● **REQUIRED WORK**:
Extract from the listing each line in which the word "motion" appears.

● **COLLECTED MATERIAL**:
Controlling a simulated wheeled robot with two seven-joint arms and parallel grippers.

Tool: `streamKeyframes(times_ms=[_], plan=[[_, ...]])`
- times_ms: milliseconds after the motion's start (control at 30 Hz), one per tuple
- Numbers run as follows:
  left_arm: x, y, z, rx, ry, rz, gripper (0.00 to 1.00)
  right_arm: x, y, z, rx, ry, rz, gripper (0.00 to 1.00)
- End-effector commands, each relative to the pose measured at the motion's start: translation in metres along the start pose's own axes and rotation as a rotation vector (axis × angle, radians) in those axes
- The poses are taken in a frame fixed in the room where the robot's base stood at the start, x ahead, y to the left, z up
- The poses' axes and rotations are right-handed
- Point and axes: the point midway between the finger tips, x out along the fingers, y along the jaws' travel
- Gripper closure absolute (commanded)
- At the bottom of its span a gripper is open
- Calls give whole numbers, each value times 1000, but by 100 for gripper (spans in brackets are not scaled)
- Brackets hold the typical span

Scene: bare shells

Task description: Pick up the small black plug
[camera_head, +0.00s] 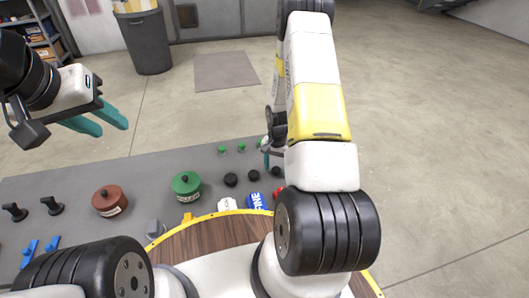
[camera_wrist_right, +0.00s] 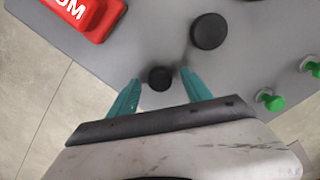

● **WRITTEN SOLUTION**:
- times_ms: milliseconds after the motion's start (control at 30 Hz), one per tuple
- End-effector commands, each relative to the pose measured at the motion's start: translation in metres along the start pose's own axes and rotation as a rotation vector (axis × angle, radians) in those axes

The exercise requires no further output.